— Start of Available records —

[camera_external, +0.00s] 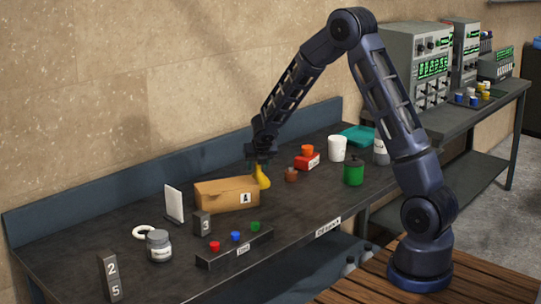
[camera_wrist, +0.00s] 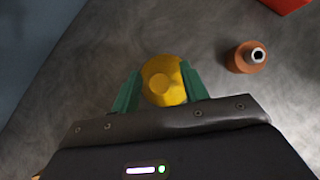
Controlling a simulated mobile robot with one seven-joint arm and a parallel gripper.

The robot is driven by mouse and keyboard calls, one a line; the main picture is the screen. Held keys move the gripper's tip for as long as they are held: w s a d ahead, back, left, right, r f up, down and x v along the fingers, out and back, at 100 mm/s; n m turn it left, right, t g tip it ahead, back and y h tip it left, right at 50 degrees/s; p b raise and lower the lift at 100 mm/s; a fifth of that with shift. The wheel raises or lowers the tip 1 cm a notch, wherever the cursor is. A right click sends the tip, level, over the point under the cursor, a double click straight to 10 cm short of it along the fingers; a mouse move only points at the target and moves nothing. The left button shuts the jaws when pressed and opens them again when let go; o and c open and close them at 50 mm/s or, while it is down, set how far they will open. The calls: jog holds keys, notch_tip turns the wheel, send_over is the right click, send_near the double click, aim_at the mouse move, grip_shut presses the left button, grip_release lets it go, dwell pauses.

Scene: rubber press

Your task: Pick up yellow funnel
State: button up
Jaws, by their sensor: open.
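The yellow funnel (camera_external: 263,178) stands on the dark bench, right beside the brown box, in the external view. In the wrist view the funnel (camera_wrist: 164,82) is seen from above, between the two green fingers. My gripper (camera_external: 262,160) points down over the funnel's top. In the wrist view my gripper (camera_wrist: 160,88) is open, with a finger on each side of the funnel. Whether the fingers touch it I cannot tell.
The brown box (camera_external: 226,196) is close on the left. A small brown-orange bottle (camera_wrist: 246,57) stands to the right; a red object (camera_wrist: 286,3) lies beyond it. A green canister (camera_external: 354,173) and white cup (camera_external: 337,149) stand farther right. The wall and the bench's back ledge (camera_external: 100,192) are behind.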

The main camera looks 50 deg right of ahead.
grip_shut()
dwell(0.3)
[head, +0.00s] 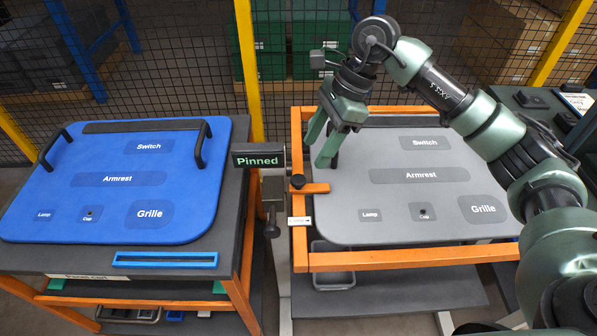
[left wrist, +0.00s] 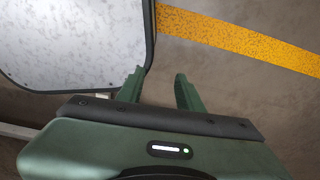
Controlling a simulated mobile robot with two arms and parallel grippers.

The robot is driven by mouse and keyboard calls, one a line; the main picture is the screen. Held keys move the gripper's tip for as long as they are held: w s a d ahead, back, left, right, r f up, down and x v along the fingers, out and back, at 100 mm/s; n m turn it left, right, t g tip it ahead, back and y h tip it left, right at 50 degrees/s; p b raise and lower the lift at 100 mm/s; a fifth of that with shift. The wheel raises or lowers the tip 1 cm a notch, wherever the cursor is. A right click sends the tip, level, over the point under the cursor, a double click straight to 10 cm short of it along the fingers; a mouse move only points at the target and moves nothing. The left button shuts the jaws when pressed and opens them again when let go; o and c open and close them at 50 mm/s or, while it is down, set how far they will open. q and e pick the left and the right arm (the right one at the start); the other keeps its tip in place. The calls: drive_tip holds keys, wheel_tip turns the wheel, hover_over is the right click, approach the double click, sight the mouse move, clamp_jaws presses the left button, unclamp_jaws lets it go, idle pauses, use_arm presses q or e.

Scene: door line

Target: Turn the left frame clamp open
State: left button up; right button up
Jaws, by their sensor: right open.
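The left frame clamp (head: 314,188) is a short orange bar with a black knob (head: 297,181), on the left rail of the orange frame (head: 299,236). Its bar points right, over the left edge of the grey panel (head: 350,210). My right gripper (head: 322,145) is open, fingers pointing down, above and a little right of the clamp, near the panel's upper left. It appears apart from the clamp. My left gripper (left wrist: 158,88) shows only in the left wrist view; its two green fingers are apart with nothing between them.
A blue panel (head: 100,200) with black handles lies on a cart at left. A mesh fence with yellow posts (head: 247,70) is behind. The left wrist view shows a pale panel (left wrist: 75,40) and a yellow floor stripe (left wrist: 240,38).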

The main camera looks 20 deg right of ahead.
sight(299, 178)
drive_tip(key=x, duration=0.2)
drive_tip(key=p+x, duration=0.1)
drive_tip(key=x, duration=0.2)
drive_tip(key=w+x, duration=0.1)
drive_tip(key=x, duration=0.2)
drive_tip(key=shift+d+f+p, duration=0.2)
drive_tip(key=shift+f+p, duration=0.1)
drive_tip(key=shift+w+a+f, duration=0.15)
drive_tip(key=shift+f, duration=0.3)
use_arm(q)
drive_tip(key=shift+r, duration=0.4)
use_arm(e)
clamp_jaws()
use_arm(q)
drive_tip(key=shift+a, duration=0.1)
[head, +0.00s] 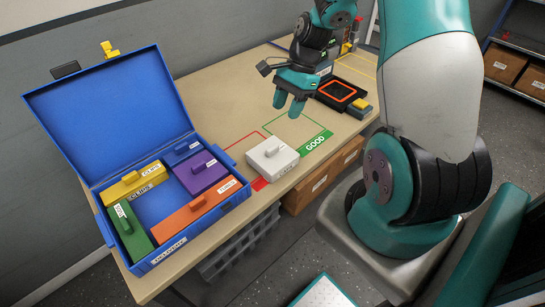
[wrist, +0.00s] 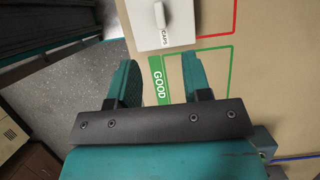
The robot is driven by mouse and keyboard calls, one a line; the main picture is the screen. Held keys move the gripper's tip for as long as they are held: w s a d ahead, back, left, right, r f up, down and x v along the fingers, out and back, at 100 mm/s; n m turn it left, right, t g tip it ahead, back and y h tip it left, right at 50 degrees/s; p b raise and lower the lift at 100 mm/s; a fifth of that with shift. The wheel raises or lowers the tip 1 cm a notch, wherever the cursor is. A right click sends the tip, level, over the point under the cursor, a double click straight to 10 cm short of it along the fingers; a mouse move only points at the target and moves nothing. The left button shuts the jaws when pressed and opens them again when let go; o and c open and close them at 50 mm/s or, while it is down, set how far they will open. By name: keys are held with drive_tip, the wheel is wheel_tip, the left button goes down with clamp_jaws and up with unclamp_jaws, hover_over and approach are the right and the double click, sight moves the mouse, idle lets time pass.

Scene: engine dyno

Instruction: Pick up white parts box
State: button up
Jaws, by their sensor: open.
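The white parts box (head: 272,160) sits on the tan workbench (head: 222,113), with a small handle on its lid. It lies just left of the green GOOD label (head: 316,143), over part of a red outlined area. In the wrist view the white box (wrist: 160,30) is at the top, beyond the fingertips, its label partly readable. My gripper (head: 289,106) is above the bench, up and to the right of the box in the head view. Its two fingers (wrist: 158,75) are apart with nothing between them, and the GOOD label shows in the gap.
An open blue case (head: 167,255) at left holds several coloured boxes, including an orange box (head: 196,210) and a purple box (head: 202,172). A black device with an orange ring (head: 336,90) stands right of my gripper. The green outlined area (head: 300,129) is bare.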

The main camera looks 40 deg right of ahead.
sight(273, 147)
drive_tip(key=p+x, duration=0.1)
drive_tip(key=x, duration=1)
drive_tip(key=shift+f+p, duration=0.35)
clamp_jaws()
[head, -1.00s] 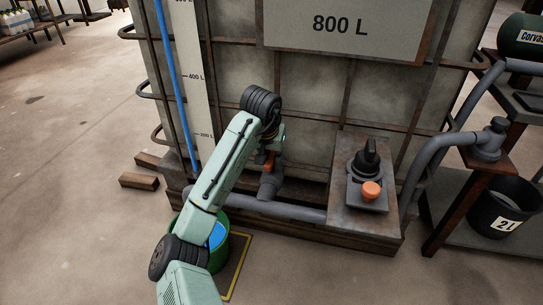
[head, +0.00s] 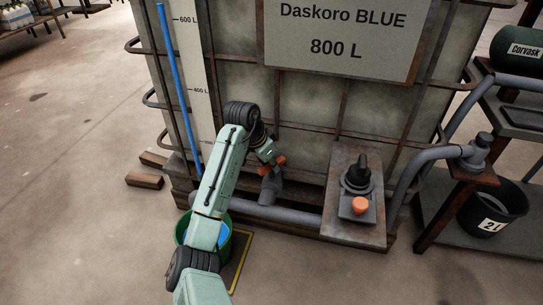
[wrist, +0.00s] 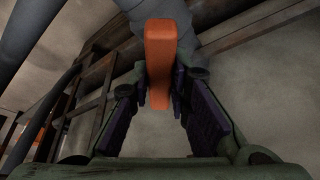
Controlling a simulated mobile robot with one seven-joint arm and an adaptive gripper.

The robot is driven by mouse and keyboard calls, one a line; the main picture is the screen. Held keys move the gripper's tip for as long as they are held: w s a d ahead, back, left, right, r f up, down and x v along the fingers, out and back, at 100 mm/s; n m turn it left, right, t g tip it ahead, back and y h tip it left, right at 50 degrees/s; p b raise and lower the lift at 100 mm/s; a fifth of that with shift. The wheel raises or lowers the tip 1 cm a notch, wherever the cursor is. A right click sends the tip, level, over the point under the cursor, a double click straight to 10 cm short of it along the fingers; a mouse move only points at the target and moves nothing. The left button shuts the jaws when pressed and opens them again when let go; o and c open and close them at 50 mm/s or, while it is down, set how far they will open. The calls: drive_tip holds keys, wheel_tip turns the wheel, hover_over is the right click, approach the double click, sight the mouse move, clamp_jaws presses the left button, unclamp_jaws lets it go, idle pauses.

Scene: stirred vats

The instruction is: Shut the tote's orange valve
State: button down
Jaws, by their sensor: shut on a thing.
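The tote (head: 310,110) is a large caged tank with a sign reading "Daskoro BLUE 800 L". Its orange valve handle (head: 278,161) shows low on the front, above a grey outlet pipe (head: 270,187), partly hidden by my gripper. In the wrist view the orange handle (wrist: 160,55) stands between my two fingers. My gripper (wrist: 160,95) is shut on the handle, with dark pads on both sides of it. In the head view my gripper (head: 270,155) is at the valve, small and partly covered by my arm.
A green bucket (head: 222,252) with blue liquid stands below the valve, partly behind my arm. Grey pipes (head: 425,160) run to a side shelf with a black bucket (head: 490,210).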

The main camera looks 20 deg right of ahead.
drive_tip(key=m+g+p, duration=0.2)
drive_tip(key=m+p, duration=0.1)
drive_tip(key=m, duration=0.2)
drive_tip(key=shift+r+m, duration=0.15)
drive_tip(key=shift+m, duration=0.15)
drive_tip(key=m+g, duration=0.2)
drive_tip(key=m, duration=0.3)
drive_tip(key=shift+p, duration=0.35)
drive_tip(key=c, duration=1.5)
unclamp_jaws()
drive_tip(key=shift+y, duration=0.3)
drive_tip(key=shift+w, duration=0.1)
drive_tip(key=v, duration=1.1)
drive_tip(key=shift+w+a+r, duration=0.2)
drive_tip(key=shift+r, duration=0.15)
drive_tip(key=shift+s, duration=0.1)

— End of Available records —

[Given problem]
Both the line with "presses q or e." and the line with "State: left button up; right button up" belong in the answer; write them out exactly, with every line between.

[Solution to this exercise]
The robot is driven by mouse and keyboard calls, one a line; the main picture is the screen. Held keys move the gripper's tip for as long as they are held: w s a d ahead, back, left, right, r f up, down and x v along the fingers, out and back, at 100 mm/s; n m turn it left, right, t g tip it ahead, back and y h tip it left, right at 50 degrees/s; p b raise and lower the lift at 100 mm/s; a fifth of that with shift. The wheel raises or lowers the tip 1 cm a notch, wherever the cursor is. A right click sends the tip, level, over the point under the cursor, a double click straight to 10 cm short of it along the fingers; a mouse move only points at the target and moves nothing. The left button shuts the jaws when pressed and opens them again when let go; o and c open and close them at 50 mm/s or, while it is down, set how far they will open. q and e pick the left and the right arm (the right one at the start); the other keeps its tip in place. The calls: drive_tip holds keys, wheel_tip turns the wheel, hover_over is the right click, approach the double click, sight the mouse move, clamp_jaws presses the left button, unclamp_jaws lets it go, idle pauses, use_arm presses q or e.

Scene: door line

Target: Turn the left frame clamp open
State: left button up; right button up

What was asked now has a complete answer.